Does it mean I get to go to bed having completed at least 3/4ths of the things on my list? How about half? How about if I manage to get at least one thing done? Was I productive?
I don’t know.
So, I’m editing my book and it’s turning into a bigger challenge than I imagined it would be. Not because the editing is tedious, but because my story is pulling me back into my past – a time I’m all too happy to leave unvisited. I’m reading things that I no longer remember doing or saying – things I remembered word for word when I wrote the book nearly ten years ago. Details and events and conversations are bringing up uncomfortable memories of times I figured were long buried.
I guess a lot has happened since then.
I’m removing parts of the story. Saturation, my memoir, moves along fluidly without them and they’re reminiscent of journal entries. If you don’t have the first copy, I will be unpublishing it as soon as this 2nd edition is finished. My goal was to have this ready by March, ten years to the month since the 1st edition, but now I’m not sure it’ll be ready by then. Parts of the story are requiring a lot of consideration and honestly, I’ll be glad to never pick this book up again.

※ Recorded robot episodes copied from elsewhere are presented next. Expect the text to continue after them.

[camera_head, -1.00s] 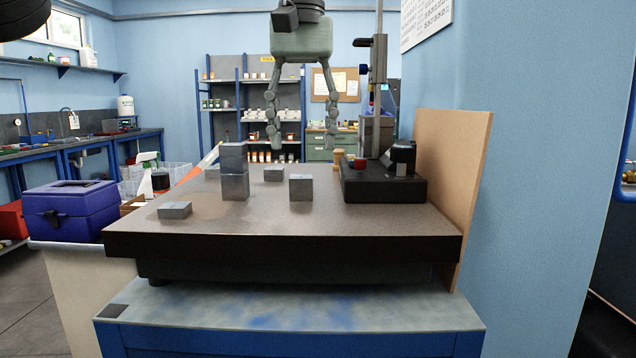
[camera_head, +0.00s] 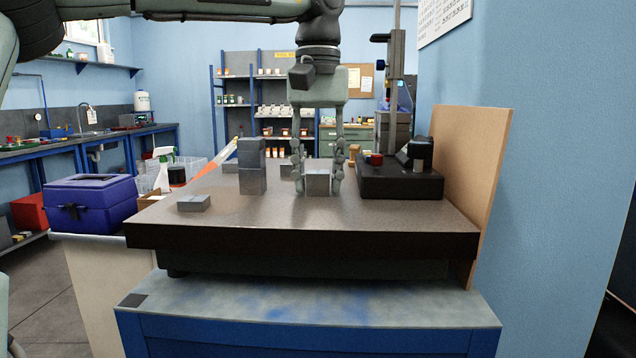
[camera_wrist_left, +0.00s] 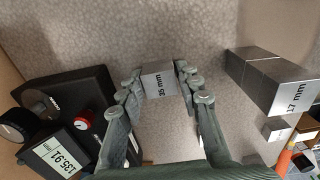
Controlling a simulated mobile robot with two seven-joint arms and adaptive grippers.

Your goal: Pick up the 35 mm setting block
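The 35 mm setting block (camera_head: 317,186) is a small grey metal block standing on the stone plate (camera_head: 230,215). In the left wrist view the block (camera_wrist_left: 160,84) shows its "35 mm" label. My left gripper (camera_head: 318,175) points straight down over it, with one finger on each side. In the wrist view the fingertips of this gripper (camera_wrist_left: 160,78) lie close against the block's two sides and appear to touch it. The block rests on the plate. My right gripper is not in view.
A stacked grey block tower (camera_head: 252,178) stands left of the gripper; a 17 mm block (camera_wrist_left: 288,95) shows in the wrist view. A flat block (camera_head: 194,203) lies front left. A black gauge stand (camera_head: 398,182) is close on the right, before a wooden board (camera_head: 470,165).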

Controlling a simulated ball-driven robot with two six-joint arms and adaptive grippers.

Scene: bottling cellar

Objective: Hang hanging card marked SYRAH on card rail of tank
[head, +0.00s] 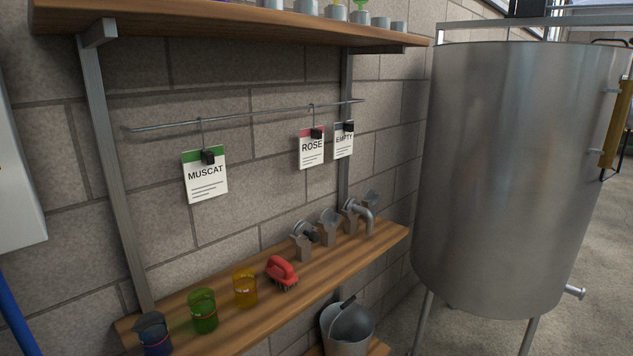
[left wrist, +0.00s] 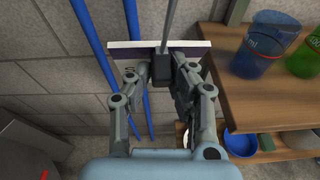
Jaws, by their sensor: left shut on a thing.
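My left gripper (left wrist: 163,85) shows in the left wrist view, shut on the black clip (left wrist: 161,69) of a hanging card (left wrist: 188,44). The card is seen nearly edge-on as a pale strip, its print hidden, with a grey hook wire (left wrist: 170,22) rising from the clip. The steel tank (head: 510,170) stands at the right in the head view, with a yellow upright part (head: 615,122) on its side. I cannot make out a card rail on the tank. Neither gripper shows in the head view.
MUSCAT (head: 205,182), ROSE (head: 311,153) and EMPTY (head: 343,145) cards hang on a wall rail (head: 255,115). Below, a wooden shelf (head: 225,305) holds coloured beakers, a red brush (head: 281,270) and metal fittings. A bucket (head: 346,335) stands under it. Blue pipes (left wrist: 102,70) run near my left gripper.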

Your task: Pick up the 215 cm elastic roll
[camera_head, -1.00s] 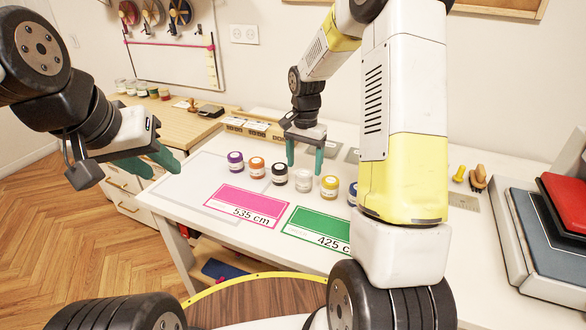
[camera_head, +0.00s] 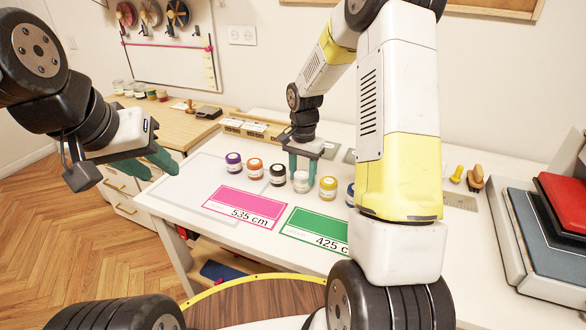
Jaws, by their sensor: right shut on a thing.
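A row of small rolls or jars stands on the white table: purple (camera_head: 233,163), orange (camera_head: 254,168), black (camera_head: 278,175), white (camera_head: 301,182), yellow (camera_head: 328,188) and a partly hidden blue one (camera_head: 351,194). Their labels are too small to read, so I cannot confirm which is 215 cm. My right gripper (camera_head: 302,174) points down, its teal fingers shut around the white roll, which still stands at table height in the row. My left gripper (camera_head: 158,162) is empty, in the air off the table's left edge, its teal fingers apart.
A pink 535 cm card (camera_head: 245,207) and a green 425 cm card (camera_head: 315,229) lie in front of the row. Wooden trays (camera_head: 252,130) stand behind. A grey device with a red top (camera_head: 562,203) is at right. My right arm hides the table's right middle.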

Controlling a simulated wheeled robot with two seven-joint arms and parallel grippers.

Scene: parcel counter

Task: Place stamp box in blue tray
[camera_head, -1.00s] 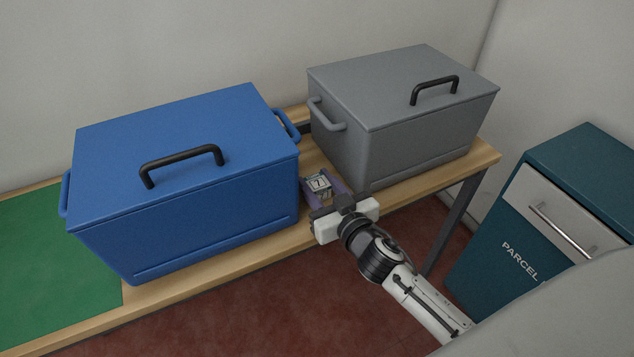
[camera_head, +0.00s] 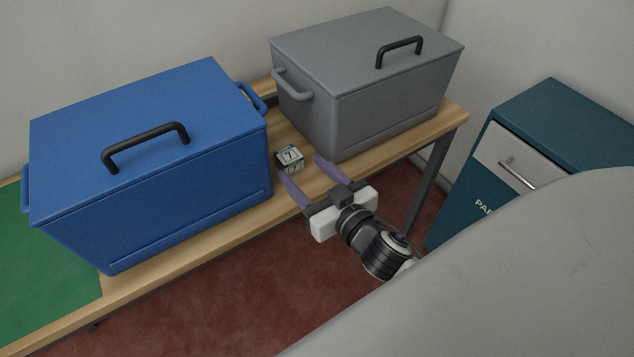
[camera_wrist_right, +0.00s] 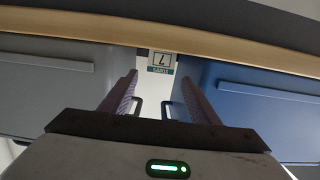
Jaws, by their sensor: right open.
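The stamp box (camera_head: 289,159) is a small box with a "7" on its face. It stands on the wooden counter between the blue tray (camera_head: 165,205) and the grey box. The blue tray is a large blue bin with a lid on and a black handle on top. My right gripper (camera_head: 304,182) is open and empty, its purple fingers pointing at the stamp box from the counter's front side. In the right wrist view the stamp box (camera_wrist_right: 161,62) shows beyond the fingertips, between them and apart from them. My left gripper is not in view.
A grey lidded box (camera_head: 330,105) stands right of the stamp box, leaving a narrow gap. A green mat (camera_head: 45,275) lies at the counter's left end. A teal parcel cabinet (camera_head: 560,125) stands on the floor at right. The wooden counter (camera_head: 190,243) has a narrow clear front strip.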

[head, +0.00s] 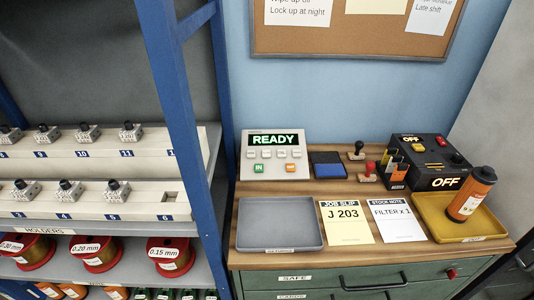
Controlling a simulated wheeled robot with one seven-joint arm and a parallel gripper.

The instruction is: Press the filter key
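A light grey key panel (247,143) stands at the back left of the wooden bench top. Its display (273,140) reads READY in green. Below the display is a row of small pale keys (280,153), their labels too small to read, so I cannot tell which is the filter key. Under them are a green key (259,168) marked IN and an orange key (291,168) whose marking is unclear. A stock note (398,220) on the bench reads FILTER x 1. My gripper is not in view.
An empty grey tray (280,222) lies before the panel. A blue pad (326,164), stamps, a job slip (346,221) and a black OFF box (425,160) lie to the right. An orange bottle (470,195) leans in a yellow tray (436,222). A blue rack post (172,90) stands left.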

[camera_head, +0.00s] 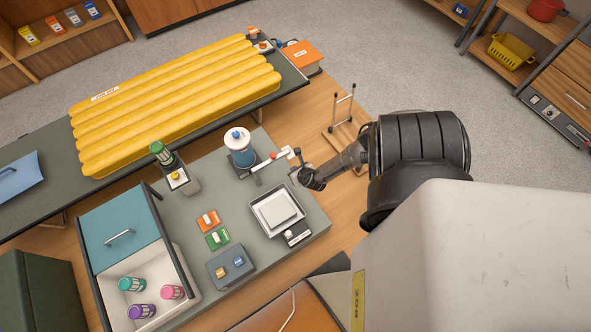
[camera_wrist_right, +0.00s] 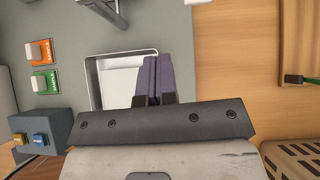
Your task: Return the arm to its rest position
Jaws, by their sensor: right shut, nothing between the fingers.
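My right arm (camera_head: 415,150) reaches in from the right in the head view. Its gripper (camera_head: 303,178) is above the right edge of the grey-green worktop (camera_head: 318,212), close to the blue-and-white device with a red-tipped lever (camera_head: 240,150). In the right wrist view the two purple-grey fingers (camera_wrist_right: 155,75) are together with nothing between them, over the square white tray (camera_wrist_right: 106,70). The tray also shows in the head view (camera_head: 255,208). My left gripper is in neither view.
A dispenser-like bottle unit (camera_head: 160,152), orange (camera_head: 208,220) and green (camera_head: 218,238) switch blocks and a blue-grey two-button box (camera_head: 230,264) stand on the worktop. A teal-lidded white bin (camera_head: 205,282) holds bottles. A wire stand (camera_head: 345,112) and yellow pad (camera_head: 175,95) are behind.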

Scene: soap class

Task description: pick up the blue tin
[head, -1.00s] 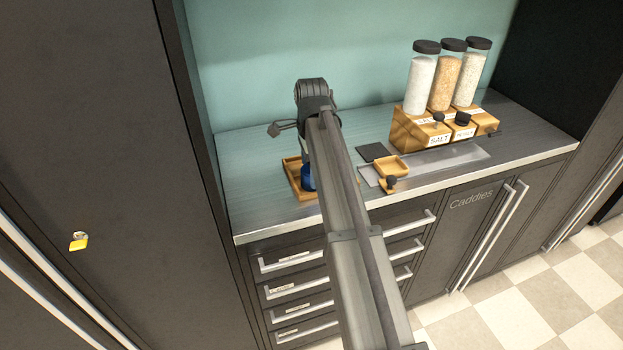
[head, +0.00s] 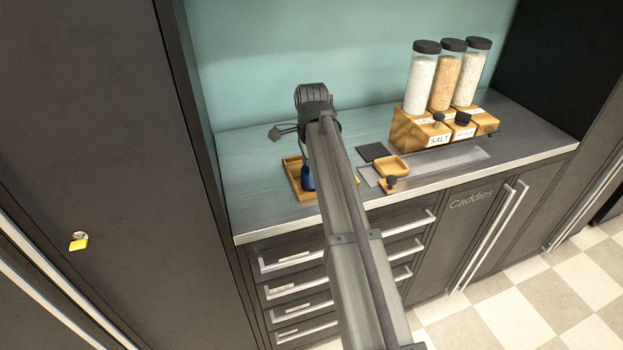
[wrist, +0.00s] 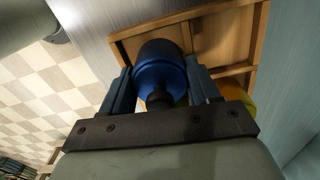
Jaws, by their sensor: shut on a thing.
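The blue tin (wrist: 160,68), round with a dark end and a dark knob, sits between the two fingers of my gripper (wrist: 162,82) in the wrist view. The fingers are shut on its sides. In the head view only a small part of the blue tin (head: 308,178) shows beside my arm, over the wooden tray (head: 291,172). My arm hides most of it and the fingertips there. I cannot tell whether the tin still touches the tray.
A yellow thing (wrist: 238,96) lies partly hidden in the wooden tray beside the tin. To the right stand a wooden rack (head: 407,132) with tall jars, a metal tray (head: 450,160) and a small wooden dish (head: 391,165). The counter between is partly hidden by my arm.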

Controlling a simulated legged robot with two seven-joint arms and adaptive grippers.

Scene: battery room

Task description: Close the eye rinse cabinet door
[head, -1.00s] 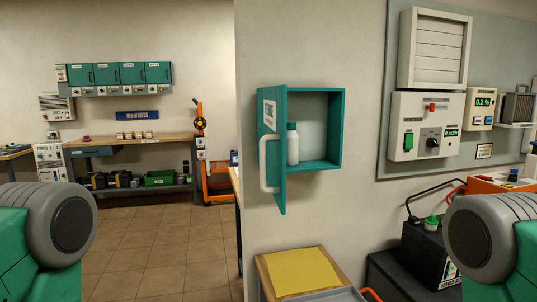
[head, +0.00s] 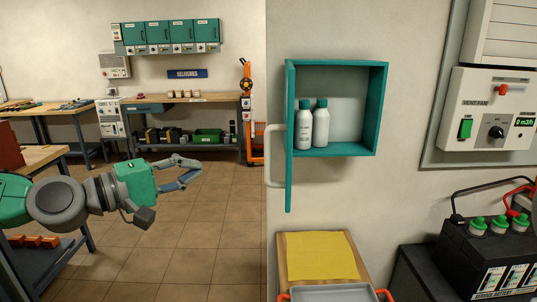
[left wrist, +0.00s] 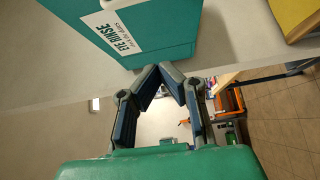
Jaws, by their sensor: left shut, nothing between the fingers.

I’ve decided that rather than complete a specific number of pages every day, I’ll work on it every day and leave it at that. Some days, I may write two pages and other days I may write 15. By forcing myself to complete a specific number of pages every day, I managed to turn editing my work into a chore. Something I dread doing. I don’t want to have that kind of an attitude toward my work. It took me 18 months to write the first edition and while it may not be a masterpiece, I did write and publish a book. I’m a little pleased with myself about it and I want to at least look forward to fine-tuning what I consider an accomplishment.